-------- DATASET --------
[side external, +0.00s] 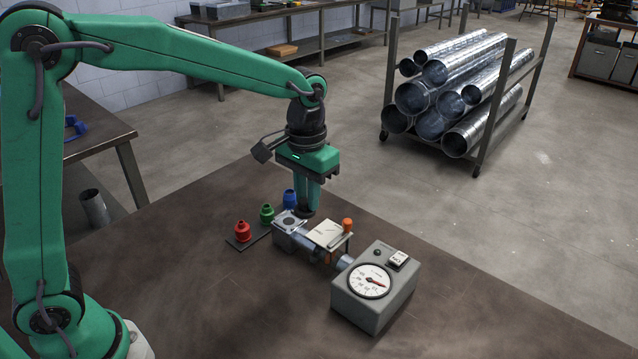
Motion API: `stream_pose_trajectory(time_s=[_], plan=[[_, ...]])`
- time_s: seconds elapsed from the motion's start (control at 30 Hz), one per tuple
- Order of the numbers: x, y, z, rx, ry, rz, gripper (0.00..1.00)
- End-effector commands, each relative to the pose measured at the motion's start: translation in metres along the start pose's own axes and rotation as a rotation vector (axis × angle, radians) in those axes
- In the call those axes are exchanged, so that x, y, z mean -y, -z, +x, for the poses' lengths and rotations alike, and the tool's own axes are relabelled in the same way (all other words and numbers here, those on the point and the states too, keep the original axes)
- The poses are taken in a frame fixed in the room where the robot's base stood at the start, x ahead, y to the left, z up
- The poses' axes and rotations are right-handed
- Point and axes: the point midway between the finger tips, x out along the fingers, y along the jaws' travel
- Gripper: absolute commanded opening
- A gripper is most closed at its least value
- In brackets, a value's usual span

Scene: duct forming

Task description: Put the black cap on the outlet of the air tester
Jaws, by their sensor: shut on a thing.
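My gripper (307,198) points straight down and is shut on the black cap (304,213), of which only a small dark part shows below the fingers. The air tester is a grey box (385,307) with a round white dial (369,282). A grey metal duct piece (290,222) with a square end lies in line with the tester, to its left. My gripper is just behind this piece, near its square end. I cannot tell whether the cap touches it. The tester's outlet opening is not clearly visible.
A red cap (242,231), a green cap (267,214) and a blue cap (290,199) stand in a row on a dark strip left of the duct piece. The front tabletop (230,310) is clear.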

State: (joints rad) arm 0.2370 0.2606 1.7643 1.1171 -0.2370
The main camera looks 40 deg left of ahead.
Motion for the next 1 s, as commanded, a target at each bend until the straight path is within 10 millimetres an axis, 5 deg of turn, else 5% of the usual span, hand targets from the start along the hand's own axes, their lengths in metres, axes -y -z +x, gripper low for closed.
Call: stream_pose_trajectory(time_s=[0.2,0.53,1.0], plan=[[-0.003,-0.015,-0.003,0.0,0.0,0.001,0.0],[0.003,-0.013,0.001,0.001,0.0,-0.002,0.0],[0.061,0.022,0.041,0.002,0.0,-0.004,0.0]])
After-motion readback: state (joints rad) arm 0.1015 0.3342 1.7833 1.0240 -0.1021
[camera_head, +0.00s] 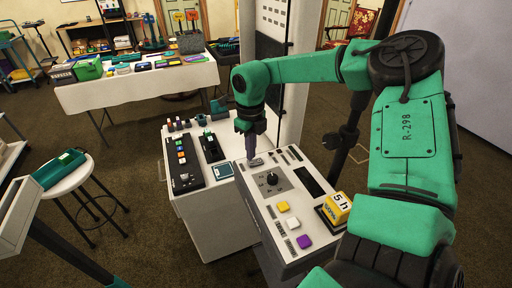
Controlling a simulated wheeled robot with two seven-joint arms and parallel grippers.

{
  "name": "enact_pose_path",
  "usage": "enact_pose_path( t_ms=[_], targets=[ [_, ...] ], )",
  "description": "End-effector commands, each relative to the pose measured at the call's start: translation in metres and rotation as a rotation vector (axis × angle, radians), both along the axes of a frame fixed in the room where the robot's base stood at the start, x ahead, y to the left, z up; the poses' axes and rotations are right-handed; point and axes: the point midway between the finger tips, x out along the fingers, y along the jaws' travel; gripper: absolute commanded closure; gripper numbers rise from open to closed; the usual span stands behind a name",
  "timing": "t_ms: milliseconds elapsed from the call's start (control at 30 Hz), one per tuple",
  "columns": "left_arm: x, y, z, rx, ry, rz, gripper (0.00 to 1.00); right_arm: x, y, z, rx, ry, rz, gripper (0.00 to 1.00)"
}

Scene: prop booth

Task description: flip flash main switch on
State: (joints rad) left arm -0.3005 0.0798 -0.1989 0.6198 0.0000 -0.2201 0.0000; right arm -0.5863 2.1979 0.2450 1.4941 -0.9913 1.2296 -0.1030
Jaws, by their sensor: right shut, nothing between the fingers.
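A white console box (247,194) has a grey plate with a black knob (272,179), a dark display, and yellow, white and purple push buttons. My right gripper (251,155) points down at the console's far left corner. It is shut and empty, beside a small grey switch-like part (256,162). I cannot tell whether its tips touch this part, and its position is too small to read. No label lets me tell for sure which control is the flash main switch. My left gripper is not in view.
A yellow block marked "5 h" (338,207) sits at the console's right edge. A black slider panel (183,165) and several small devices stand on the white cabinet to the left. A round stool (62,184) and a table of props (140,88) are farther off.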

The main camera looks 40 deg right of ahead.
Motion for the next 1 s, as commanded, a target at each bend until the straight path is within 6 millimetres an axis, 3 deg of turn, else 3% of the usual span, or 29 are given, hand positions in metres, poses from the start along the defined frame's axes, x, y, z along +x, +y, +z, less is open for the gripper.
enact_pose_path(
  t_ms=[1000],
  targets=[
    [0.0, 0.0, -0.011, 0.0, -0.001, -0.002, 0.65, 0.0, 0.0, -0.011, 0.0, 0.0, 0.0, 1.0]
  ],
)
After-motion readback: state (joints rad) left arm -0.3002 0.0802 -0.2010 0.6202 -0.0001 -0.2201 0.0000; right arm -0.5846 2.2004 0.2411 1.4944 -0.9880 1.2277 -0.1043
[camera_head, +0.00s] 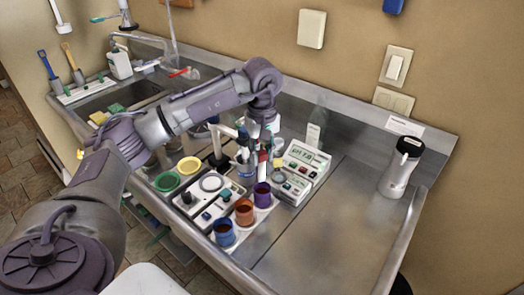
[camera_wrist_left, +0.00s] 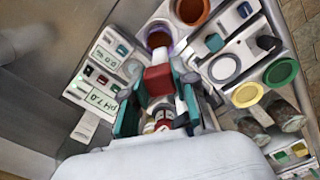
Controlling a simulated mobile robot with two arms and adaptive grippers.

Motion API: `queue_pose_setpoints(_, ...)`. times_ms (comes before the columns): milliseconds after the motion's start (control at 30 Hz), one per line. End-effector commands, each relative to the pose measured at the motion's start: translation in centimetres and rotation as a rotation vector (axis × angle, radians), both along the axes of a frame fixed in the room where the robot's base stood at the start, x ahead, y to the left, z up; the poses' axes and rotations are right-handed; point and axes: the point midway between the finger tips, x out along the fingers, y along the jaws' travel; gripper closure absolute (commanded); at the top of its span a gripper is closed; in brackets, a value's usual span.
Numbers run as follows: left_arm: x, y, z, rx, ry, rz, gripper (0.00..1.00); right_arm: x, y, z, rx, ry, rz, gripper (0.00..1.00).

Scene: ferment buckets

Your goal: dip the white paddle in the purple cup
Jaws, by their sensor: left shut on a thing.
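My left gripper (camera_head: 263,152) is over the back of the counter and shut on a paddle with a red grip (camera_wrist_left: 158,79). Its white end (camera_head: 262,171) points down, just above the purple cup (camera_head: 262,194). In the left wrist view, the teal fingers hold the red part from both sides, and the purple cup (camera_wrist_left: 158,38) with brown liquid lies just beyond the white end. I cannot tell whether the end reaches inside the rim. The cup stands upright at the back of a row. My right gripper is not in view.
An orange cup (camera_head: 244,212) and a blue cup (camera_head: 224,233) stand in the same row. A pH meter (camera_head: 300,168) is right of the gripper. Green (camera_head: 167,181) and yellow rings lie left. A flask (camera_head: 401,167) stands far right; the counter before it is clear.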

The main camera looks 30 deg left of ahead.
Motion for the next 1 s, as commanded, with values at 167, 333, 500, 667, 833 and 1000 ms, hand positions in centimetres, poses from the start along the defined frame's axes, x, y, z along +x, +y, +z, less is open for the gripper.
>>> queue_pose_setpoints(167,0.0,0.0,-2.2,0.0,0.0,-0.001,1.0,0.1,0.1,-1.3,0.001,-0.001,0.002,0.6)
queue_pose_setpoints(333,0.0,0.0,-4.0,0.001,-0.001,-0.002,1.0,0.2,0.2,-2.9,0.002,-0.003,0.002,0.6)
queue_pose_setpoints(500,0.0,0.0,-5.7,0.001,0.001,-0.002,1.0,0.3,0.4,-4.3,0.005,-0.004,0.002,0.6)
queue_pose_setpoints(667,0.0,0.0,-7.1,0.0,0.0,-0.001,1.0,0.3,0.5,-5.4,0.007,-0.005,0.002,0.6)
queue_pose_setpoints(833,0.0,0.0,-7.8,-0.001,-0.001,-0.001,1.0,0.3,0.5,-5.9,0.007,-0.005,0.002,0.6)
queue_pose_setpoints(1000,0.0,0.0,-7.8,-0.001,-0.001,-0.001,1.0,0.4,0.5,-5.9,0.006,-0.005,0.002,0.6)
--------
### [EXERCISE DIRECTIONS]
Leave out the pictures and retype every line above exactly.

### [OUTPUT FOR THIS TASK]
[side external, +0.00s] 
Motion API: `stream_pose_trajectory(time_s=[_], plan=[[_, ...]])`
- time_s: seconds elapsed from the motion's start (control at 30 Hz), one per tuple
- Order of the numbers: x, y, z, rx, ry, rz, gripper (0.00..1.00)
- End-effector commands, each relative to the pose measured at the motion's start: translation in metres along the start pose's own axes and rotation as a rotation vector (axis × angle, radians) in those axes
- In the call those axes are exchanged, so that x, y, z mean -y, -z, +x, for the poses' lengths and rotations alike, and the tool's own axes are relabelled in the same way (all other words and numbers here, those on the point and the states too, keep the original axes)
- The poses are taken in a frame fixed in the room where the robot's base stood at the start, x ahead, y to the left, z up
- The poses' axes and rotations are right-handed
- Point and axes: the point midway between the finger tips, x out along the fingers, y along the jaws' travel
- Gripper: absolute commanded opening
- A gripper is most closed at its least value
- In brackets, a value's usual span

Scene: duct forming

Task description: Put the black cap on the outlet of the air tester
Jaws, by their sensor: shut on a thing.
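My gripper (307,198) points straight down and is shut on the black cap (304,213), of which only a small dark part shows below the fingers. The air tester is a grey box (385,307) with a round white dial (369,282). A grey metal duct piece (290,222) with a square end lies in line with the tester, to its left. My gripper is just behind this piece, near its square end. I cannot tell whether the cap touches it. The tester's outlet opening is not clearly visible.
A red cap (242,231), a green cap (267,214) and a blue cap (290,199) stand in a row on a dark strip left of the duct piece. The front tabletop (230,310) is clear.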

State: (joints rad) arm 0.2370 0.2606 1.7643 1.1171 -0.2370
The main camera looks 40 deg left of ahead.
Motion for the next 1 s, as commanded, a target at each bend until the straight path is within 10 millimetres an axis, 5 deg of turn, else 5% of the usual span, hand targets from the start along the hand's own axes, their lengths in metres, axes -y -z +x, gripper low for closed.
Call: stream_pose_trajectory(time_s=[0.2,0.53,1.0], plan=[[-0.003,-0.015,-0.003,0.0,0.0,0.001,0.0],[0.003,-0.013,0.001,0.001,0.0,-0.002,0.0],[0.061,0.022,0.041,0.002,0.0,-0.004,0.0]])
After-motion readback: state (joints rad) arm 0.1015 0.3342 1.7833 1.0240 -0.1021
[camera_head, +0.00s] 
Controlling a simulated wheeled robot with two seven-joint arms and parallel grippers.

{
  "name": "enact_pose_path",
  "usage": "enact_pose_path( t_ms=[_], targets=[ [_, ...] ], )",
  "description": "End-effector commands, each relative to the pose measured at the call's start: translation in metres and rotation as a rotation vector (axis × angle, radians), both along the axes of a frame fixed in the room where the robot's base stood at the start, x ahead, y to the left, z up; the poses' axes and rotations are right-handed; point and axes: the point midway between the finger tips, x out along the fingers, y along the jaws' travel; gripper: absolute commanded closure; gripper numbers rise from open to closed; the usual span stands behind a name",
  "timing": "t_ms: milliseconds elapsed from the call's start (control at 30 Hz), one per tuple",
  "columns": "left_arm: x, y, z, rx, ry, rz, gripper (0.00 to 1.00); right_arm: x, y, z, rx, ry, rz, gripper (0.00 to 1.00)"
}

Scene: prop booth

Task description: flip flash main switch on
State: (joints rad) left arm -0.3005 0.0798 -0.1989 0.6198 0.0000 -0.2201 0.0000; right arm -0.5863 2.1979 0.2450 1.4941 -0.9913 1.2296 -0.1030
Jaws, by their sensor: right shut, nothing between the fingers.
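A white console box (247,194) has a grey plate with a black knob (272,179), a dark display, and yellow, white and purple push buttons. My right gripper (251,155) points down at the console's far left corner. It is shut and empty, beside a small grey switch-like part (256,162). I cannot tell whether its tips touch this part, and its position is too small to read. No label lets me tell for sure which control is the flash main switch. My left gripper is not in view.
A yellow block marked "5 h" (338,207) sits at the console's right edge. A black slider panel (183,165) and several small devices stand on the white cabinet to the left. A round stool (62,184) and a table of props (140,88) are farther off.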

The main camera looks 40 deg right of ahead.
Motion for the next 1 s, as commanded, a target at each bend until the straight path is within 6 millimetres an axis, 3 deg of turn, else 3% of the usual span, or 29 are given, hand positions in metres, poses from the start along the defined frame's axes, x, y, z along +x, +y, +z, less is open for the gripper.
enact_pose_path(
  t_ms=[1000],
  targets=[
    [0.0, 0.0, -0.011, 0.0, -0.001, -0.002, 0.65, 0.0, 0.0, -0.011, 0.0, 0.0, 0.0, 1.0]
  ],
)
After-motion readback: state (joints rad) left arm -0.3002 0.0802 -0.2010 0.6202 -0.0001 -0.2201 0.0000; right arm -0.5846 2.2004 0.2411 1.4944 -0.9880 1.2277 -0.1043
[camera_head, +0.00s] 
[camera_wrist_left, +0.00s] 
Controlling a simulated mobile robot with two arms and adaptive grippers.

Motion API: `queue_pose_setpoints(_, ...)`. times_ms (comes before the columns): milliseconds after the motion's start (control at 30 Hz), one per line. End-effector commands, each relative to the pose measured at the motion's start: translation in centimetres and rotation as a rotation vector (axis × angle, radians), both along the axes of a frame fixed in the room where the robot's base stood at the start, x ahead, y to the left, z up; the poses' axes and rotations are right-handed; point and axes: the point midway between the finger tips, x out along the fingers, y along the jaws' travel; gripper closure absolute (commanded); at the top of its span a gripper is closed; in brackets, a value's usual span.
Numbers run as follows: left_arm: x, y, z, rx, ry, rz, gripper (0.00..1.00); right_arm: x, y, z, rx, ry, rz, gripper (0.00..1.00).

Scene: ferment buckets

Your goal: dip the white paddle in the purple cup
Jaws, by their sensor: left shut on a thing.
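My left gripper (camera_head: 263,152) is over the back of the counter and shut on a paddle with a red grip (camera_wrist_left: 158,79). Its white end (camera_head: 262,171) points down, just above the purple cup (camera_head: 262,194). In the left wrist view, the teal fingers hold the red part from both sides, and the purple cup (camera_wrist_left: 158,38) with brown liquid lies just beyond the white end. I cannot tell whether the end reaches inside the rim. The cup stands upright at the back of a row. My right gripper is not in view.
An orange cup (camera_head: 244,212) and a blue cup (camera_head: 224,233) stand in the same row. A pH meter (camera_head: 300,168) is right of the gripper. Green (camera_head: 167,181) and yellow rings lie left. A flask (camera_head: 401,167) stands far right; the counter before it is clear.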

The main camera looks 30 deg left of ahead.
Motion for the next 1 s, as commanded, with values at 167, 333, 500, 667, 833 and 1000 ms, hand positions in centimetres, poses from the start along the defined frame's axes, x, y, z along +x, +y, +z, less is open for the gripper.
>>> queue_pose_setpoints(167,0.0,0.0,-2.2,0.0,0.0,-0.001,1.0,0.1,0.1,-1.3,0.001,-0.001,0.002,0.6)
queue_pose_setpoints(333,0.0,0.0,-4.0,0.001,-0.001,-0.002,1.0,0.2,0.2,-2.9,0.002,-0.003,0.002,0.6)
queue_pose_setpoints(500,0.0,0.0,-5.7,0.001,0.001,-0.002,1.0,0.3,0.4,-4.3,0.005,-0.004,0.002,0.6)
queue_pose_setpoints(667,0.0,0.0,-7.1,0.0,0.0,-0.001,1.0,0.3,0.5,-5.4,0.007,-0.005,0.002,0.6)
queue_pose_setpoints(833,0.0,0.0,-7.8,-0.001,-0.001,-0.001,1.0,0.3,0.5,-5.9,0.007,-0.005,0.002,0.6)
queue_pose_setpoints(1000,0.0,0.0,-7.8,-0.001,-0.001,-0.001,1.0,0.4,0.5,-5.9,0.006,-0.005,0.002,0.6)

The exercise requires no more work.